During the current campaign season, our congressional candidates have all expressed respect and admiration for the outgoing incumbent, Jim Ramstad. Rarely does one hear our solon's name without adjoining expressions of respect, admiration, 'honor personified,' etc. So occasionally it bears repeating: Some lucid, unfanatical individuals think quite little of Jim Ramstad. And many singers in the Up With Ramstad choir know better, deep down. The incentive to misrepresent one's true opinion is usually overwhelming. 'As scarce as truth is, the supply has always been in excess of the demand,' as Josh Billings said.

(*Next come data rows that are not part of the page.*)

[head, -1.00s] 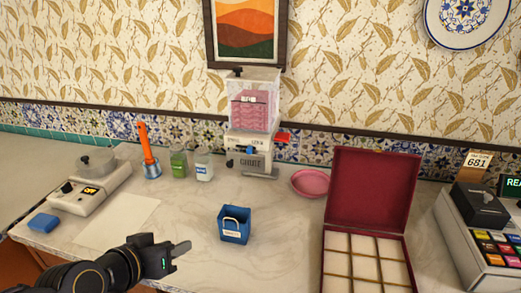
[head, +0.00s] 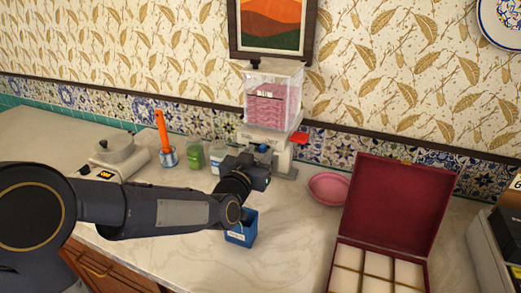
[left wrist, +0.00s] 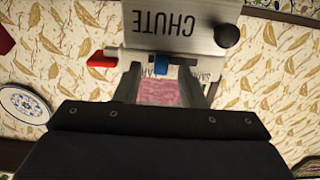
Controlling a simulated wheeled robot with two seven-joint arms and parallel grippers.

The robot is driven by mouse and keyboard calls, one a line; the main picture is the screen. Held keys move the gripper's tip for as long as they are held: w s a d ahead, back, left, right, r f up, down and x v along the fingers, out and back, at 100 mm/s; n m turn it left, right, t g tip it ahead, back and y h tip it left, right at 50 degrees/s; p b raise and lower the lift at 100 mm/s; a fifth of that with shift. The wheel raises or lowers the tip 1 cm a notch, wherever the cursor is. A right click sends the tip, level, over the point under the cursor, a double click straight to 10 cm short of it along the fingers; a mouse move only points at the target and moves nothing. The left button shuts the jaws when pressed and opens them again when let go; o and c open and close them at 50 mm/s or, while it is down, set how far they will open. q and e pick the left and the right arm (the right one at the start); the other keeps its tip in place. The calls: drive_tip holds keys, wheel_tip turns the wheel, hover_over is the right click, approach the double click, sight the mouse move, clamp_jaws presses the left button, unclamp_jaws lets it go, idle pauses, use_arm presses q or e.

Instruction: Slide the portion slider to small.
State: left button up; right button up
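The dispenser (head: 272,95) has a clear hopper with pink contents and a pale base marked CHUTE. Its blue portion slider (head: 263,148) sits on the base front; it also shows in the left wrist view (left wrist: 160,67), where the picture is upside down. Small lettering beside the slider is partly hidden by the fingers. My left gripper (head: 260,166) is at the dispenser front, just below the slider in the head view. In the left wrist view its two fingers (left wrist: 160,76) are apart, with the slider between their tips; contact cannot be told. My right gripper is out of view.
A red tab (head: 300,137) sticks out at the dispenser's right, beside a pink bowl (head: 328,188). An open red box (head: 397,208) stands at the right. Jars (head: 194,153) and an orange-handled tool (head: 163,135) stand left.

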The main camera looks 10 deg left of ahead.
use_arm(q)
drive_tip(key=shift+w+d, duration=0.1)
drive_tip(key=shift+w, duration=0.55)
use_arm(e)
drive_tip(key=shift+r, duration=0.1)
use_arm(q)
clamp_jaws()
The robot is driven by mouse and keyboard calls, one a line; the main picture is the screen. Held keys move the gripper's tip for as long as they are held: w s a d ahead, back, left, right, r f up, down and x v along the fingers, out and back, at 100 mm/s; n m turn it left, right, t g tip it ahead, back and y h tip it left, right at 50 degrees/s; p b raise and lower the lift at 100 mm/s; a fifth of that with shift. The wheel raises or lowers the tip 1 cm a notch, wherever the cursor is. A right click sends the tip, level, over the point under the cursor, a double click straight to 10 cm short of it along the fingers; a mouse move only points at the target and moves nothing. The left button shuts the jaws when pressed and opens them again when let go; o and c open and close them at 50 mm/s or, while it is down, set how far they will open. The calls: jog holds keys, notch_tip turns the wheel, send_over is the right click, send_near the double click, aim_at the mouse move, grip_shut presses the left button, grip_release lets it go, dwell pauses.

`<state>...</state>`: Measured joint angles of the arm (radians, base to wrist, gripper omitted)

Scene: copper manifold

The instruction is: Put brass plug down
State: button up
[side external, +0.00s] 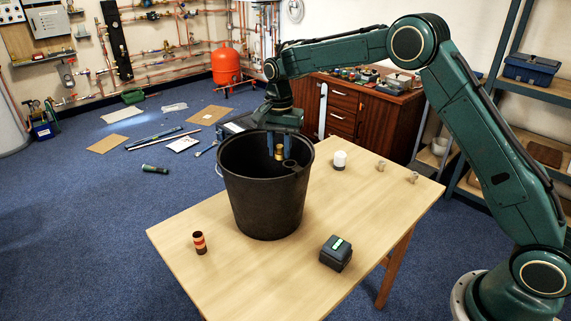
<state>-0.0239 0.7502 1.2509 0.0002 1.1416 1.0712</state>
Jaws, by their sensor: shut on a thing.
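The brass plug (279,153) is a small gold-coloured cylinder at the mouth of the black bucket (262,205). My gripper (279,146) points down over the bucket's opening, its fingers shut on the plug. The plug shows against the bucket's dark inner wall. Whether it hangs below the rim or just above it is hard to tell. The bucket stands upright on the wooden table; its floor is hidden.
On the table (200,282) are a copper-and-black cylinder (199,243), a dark box with a green top (336,253), a white cylinder (340,160) and two small fittings (382,165) at the back right. The front middle is clear.

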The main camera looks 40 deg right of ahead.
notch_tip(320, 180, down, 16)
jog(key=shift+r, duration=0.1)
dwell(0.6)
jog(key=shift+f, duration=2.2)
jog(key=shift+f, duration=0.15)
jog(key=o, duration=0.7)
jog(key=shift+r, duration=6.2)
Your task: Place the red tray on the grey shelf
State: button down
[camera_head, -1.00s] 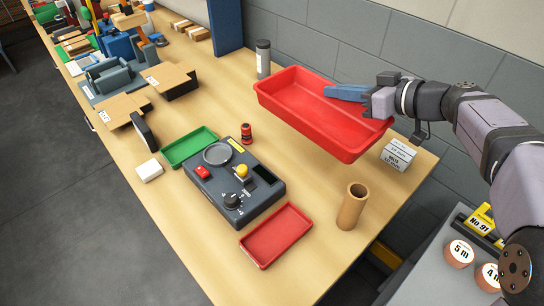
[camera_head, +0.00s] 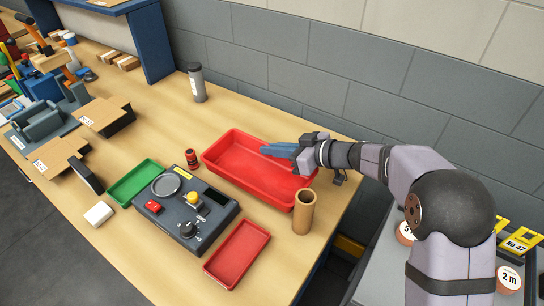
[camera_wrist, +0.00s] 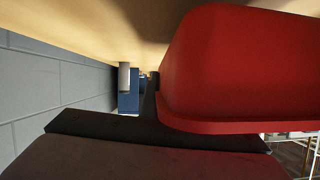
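The large red tray (camera_head: 225,172) is in the middle of the head view, over the wooden table, with its open side up. My gripper (camera_head: 280,150) is at its back right rim, with blue fingers reaching across that rim. In the wrist view the tray (camera_wrist: 235,70) fills the right side, its rim against a dark finger, so my gripper appears shut on the rim. I cannot tell whether its base touches the table. A grey surface (camera_head: 372,285) lies at the lower right, partly behind my arm; I cannot tell if it is the grey shelf.
A cardboard tube (camera_head: 303,212) stands close to the tray's front right corner. A grey control box (camera_head: 185,215), a small red tray (camera_head: 237,253), a green tray (camera_head: 133,183) and a small red cylinder (camera_head: 192,159) are nearby. A grey bottle (camera_head: 197,83) stands behind. A block wall backs the table.

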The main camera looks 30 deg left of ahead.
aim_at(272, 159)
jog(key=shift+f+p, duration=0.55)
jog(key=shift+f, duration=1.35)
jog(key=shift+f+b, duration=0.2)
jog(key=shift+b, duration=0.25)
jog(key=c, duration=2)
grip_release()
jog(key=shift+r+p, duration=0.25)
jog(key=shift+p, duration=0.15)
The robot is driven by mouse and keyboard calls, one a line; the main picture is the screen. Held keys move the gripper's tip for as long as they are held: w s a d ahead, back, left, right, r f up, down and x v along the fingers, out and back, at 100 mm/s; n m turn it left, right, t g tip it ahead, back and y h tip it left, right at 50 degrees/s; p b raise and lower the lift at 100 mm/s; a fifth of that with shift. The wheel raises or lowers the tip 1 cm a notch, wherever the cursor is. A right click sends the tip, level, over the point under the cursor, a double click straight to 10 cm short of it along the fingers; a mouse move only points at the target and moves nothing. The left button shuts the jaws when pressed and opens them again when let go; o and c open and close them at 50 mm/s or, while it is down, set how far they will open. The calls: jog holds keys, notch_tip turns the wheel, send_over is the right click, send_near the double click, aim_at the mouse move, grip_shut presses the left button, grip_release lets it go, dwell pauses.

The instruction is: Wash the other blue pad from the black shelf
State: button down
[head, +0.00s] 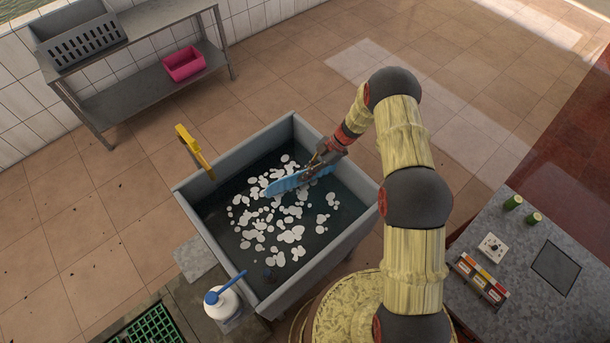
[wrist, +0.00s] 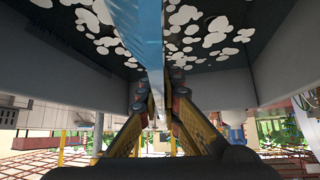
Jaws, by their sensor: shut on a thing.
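My gripper (head: 325,158) is shut on a blue pad (head: 286,184) and holds it over the grey basin (head: 312,274). The pad lies slanted at the level of the dark water (head: 216,203), which carries many white foam patches. I cannot tell how deep the pad sits. In the wrist view the pad (wrist: 143,30) rises between the two fingers of my gripper (wrist: 158,95), with foam behind it. The black shelf cannot be made out with certainty.
A yellow tap-like fixture (head: 193,148) stands at the basin's left rim. A white bottle with a blue top (head: 223,302) is at the front left corner. A metal rack (head: 140,90) holds a grey crate (head: 80,38) and a pink bin (head: 184,64). A grey counter (head: 520,310) is at right.

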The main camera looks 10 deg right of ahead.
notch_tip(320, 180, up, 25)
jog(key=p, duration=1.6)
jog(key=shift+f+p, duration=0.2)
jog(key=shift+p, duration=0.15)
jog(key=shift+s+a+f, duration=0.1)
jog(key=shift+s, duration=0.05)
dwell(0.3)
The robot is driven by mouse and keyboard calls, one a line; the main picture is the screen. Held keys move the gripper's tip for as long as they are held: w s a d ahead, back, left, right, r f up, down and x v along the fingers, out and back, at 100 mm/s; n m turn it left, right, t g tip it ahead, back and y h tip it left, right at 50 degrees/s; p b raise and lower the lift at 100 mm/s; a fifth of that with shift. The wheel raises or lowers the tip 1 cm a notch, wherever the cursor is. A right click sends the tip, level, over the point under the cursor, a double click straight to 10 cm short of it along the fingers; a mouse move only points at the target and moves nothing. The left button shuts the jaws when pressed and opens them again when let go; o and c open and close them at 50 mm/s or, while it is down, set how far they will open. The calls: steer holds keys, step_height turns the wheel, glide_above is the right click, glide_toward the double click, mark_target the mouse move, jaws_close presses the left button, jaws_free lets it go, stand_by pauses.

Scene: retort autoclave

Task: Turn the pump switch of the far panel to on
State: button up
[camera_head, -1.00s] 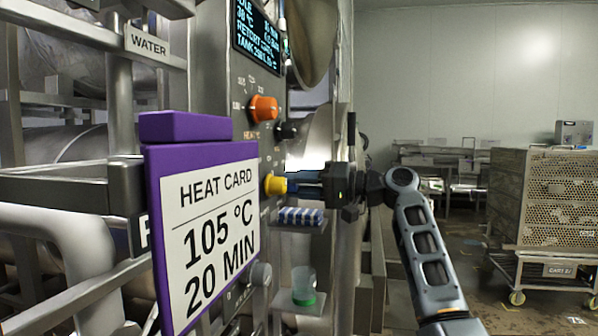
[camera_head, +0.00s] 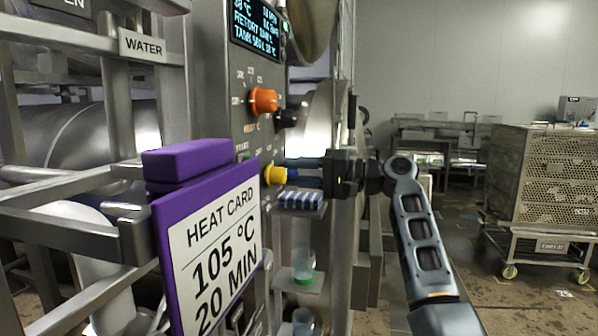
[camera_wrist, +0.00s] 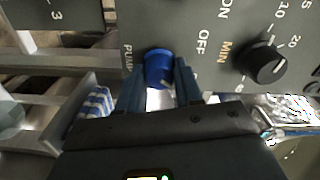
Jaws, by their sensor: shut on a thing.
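The pump switch is a round blue knob (camera_wrist: 159,66) beside the PUMP lettering in the wrist view, with OFF and ON printed on the grey panel (camera_wrist: 205,70) around it. My gripper (camera_wrist: 158,84) has one blue finger on each side of the knob and is shut on it. A pale mark shows on the knob's lower face; I cannot tell exactly which word it points to. In the head view my gripper (camera_head: 303,173) reaches left to the panel (camera_head: 228,110), just behind a yellow knob (camera_head: 274,175). The blue knob is not clearly visible there.
An orange knob (camera_head: 263,100) and a black knob (camera_head: 287,118) sit above my gripper. The MIN knob (camera_wrist: 263,63) is close beside it. A purple-framed heat card (camera_head: 212,240) stands in front. A blue-striped item (camera_head: 301,198) lies below. Free floor lies right.

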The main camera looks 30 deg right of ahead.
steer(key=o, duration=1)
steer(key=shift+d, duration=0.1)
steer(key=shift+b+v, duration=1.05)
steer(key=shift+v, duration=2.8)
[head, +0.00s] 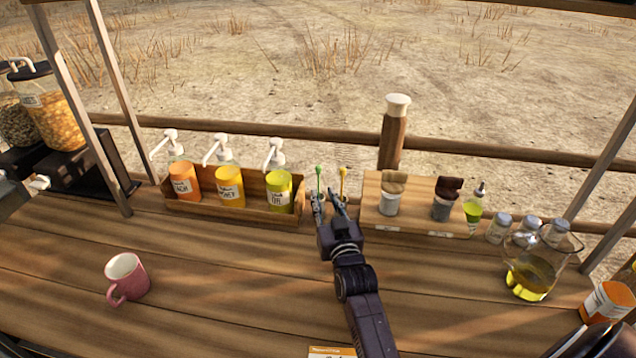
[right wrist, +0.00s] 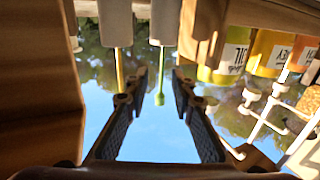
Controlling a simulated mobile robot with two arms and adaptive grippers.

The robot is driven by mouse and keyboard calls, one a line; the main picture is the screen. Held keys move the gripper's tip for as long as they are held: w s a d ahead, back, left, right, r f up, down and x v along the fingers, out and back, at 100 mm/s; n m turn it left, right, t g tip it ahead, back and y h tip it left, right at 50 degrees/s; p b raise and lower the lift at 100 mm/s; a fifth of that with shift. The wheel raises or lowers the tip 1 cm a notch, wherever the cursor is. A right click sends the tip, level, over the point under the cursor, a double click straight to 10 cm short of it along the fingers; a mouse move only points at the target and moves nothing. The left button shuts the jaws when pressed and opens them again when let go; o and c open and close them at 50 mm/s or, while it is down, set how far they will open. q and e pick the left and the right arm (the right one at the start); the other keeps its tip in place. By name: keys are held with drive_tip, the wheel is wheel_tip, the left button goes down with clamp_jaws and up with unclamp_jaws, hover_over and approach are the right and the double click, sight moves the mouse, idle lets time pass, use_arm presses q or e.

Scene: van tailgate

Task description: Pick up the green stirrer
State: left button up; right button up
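The green stirrer (head: 318,172) stands upright, with its round green tip up, in a small pale holder behind the counter's middle. In the right wrist view, which is upside down, the green stirrer (right wrist: 160,82) shows between the two finger tips, with a gap on each side. My right gripper (head: 330,202) is open and empty, reaching toward the holders from the front. A yellow stirrer (head: 344,176) stands just right of the green one; it shows left of it in the wrist view (right wrist: 119,70), behind or beside a finger. My left gripper is not in view.
A wooden rack (head: 235,209) with several pump bottles stands left of the stirrers. A pink mug (head: 127,278) sits front left; a glass jug (head: 535,265) stands right.

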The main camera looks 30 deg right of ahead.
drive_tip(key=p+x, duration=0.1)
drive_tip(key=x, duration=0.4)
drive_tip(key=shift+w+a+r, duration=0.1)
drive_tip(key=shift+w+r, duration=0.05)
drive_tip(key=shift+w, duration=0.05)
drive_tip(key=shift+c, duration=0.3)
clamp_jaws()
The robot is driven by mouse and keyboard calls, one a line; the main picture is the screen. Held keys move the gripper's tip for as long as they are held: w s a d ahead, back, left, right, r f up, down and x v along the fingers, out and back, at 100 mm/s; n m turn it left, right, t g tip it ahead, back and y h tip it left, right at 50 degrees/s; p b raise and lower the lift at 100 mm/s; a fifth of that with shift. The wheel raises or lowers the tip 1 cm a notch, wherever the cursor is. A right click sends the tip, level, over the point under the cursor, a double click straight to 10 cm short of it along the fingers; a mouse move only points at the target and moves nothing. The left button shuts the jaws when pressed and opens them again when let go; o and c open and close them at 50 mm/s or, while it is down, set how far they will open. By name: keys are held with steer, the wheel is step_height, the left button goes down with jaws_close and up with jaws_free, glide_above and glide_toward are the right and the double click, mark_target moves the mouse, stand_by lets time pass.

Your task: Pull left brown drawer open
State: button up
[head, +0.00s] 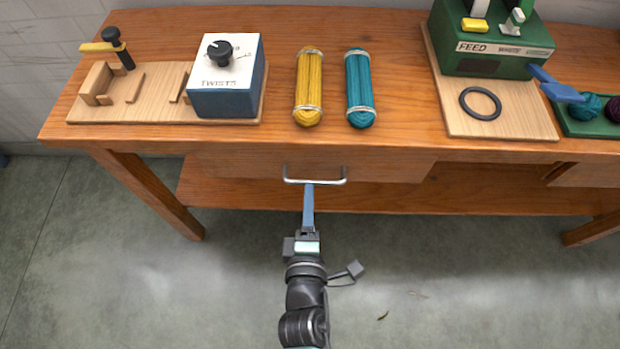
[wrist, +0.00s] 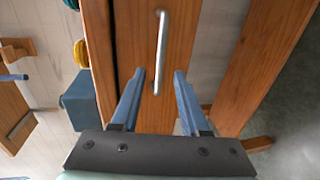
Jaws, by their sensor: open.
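The left brown drawer (head: 395,170) sits under the front edge of the wooden bench, and its front looks flush and shut. Its silver bar handle (head: 330,181) runs sideways across the front. In the wrist view the handle (wrist: 161,42) stands upright in the picture. My gripper (head: 309,186) comes from the front and its tip is at the handle's left half. In the wrist view my blue fingers (wrist: 160,72) are apart, with the handle's lower end between them in the picture. I cannot tell whether they touch it.
On the bench (head: 400,130) lie a yellow skein (head: 309,88) and a teal skein (head: 360,90). A blue-and-white knob box (head: 226,80) stands left, a green feed machine (head: 492,45) right. A lower shelf (head: 400,200) runs beneath. The floor in front is clear.

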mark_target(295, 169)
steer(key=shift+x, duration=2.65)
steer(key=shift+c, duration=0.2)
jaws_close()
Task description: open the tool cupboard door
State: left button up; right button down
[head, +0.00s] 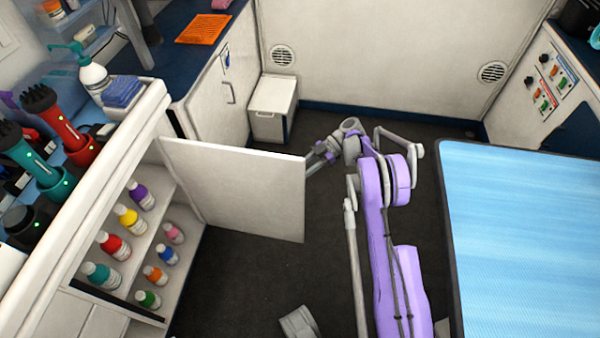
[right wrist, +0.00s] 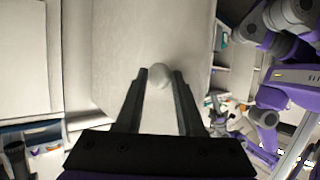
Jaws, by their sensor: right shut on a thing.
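The white tool cupboard door (head: 240,190) stands swung out wide from the cupboard (head: 88,245), whose shelves show. In the right wrist view, my right gripper (right wrist: 160,79) has its two dark fingers on either side of a round pale knob (right wrist: 160,70) on the door panel and is shut on it. In the head view my right wrist is at the far side of the door's free edge, and the fingers are mostly hidden by the door. My left gripper is not in view.
Several coloured bottles (head: 128,217) stand on the cupboard shelves. Dark floor (head: 250,275) is clear in front of the door. A blue-topped table (head: 525,240) stands at the right. A small white cabinet (head: 273,108) stands behind the door, by the back wall.

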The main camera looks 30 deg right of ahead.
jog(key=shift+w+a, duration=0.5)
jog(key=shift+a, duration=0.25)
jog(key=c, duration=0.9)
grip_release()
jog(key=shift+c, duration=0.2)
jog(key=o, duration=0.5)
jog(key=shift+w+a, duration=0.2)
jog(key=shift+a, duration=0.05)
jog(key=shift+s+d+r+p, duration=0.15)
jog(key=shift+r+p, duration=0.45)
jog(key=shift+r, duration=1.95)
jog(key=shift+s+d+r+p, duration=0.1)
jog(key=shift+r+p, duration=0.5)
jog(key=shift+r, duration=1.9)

Independent-minded folks ought not be bamboozled: Ramstad has not been a good representative. He did not articulate an interesting or thoughtful philosophy of governance. He championed many harebrained ideas: the flag-burning amendment, the anti-gay-marriage amendment, the ongoing Iraq fiasco and draconian antinarcotics laws. He couldn't even marshal a compelling argument on behalf of his signature legislative proposal. He long claimed to sit on the board of 'The Violence Against Women Coalition,' even after a blogger had informed him that no such organization exists. As Ramstad observed his party lurch to the right, he didn't seriously consider the honorable response--to aggressively champion and grow the party's dwindling moderate wing. Instead, the Congressman entered into a mutual admiration society with a worshipful local media. Our guy never quite expressed himself as elegantly as he dressed. When he learned his party would try to replace him with an ultraconservative he let everyone know he didn't care.
Jim Ramstad is a difficult guy not to like. But one ought to try.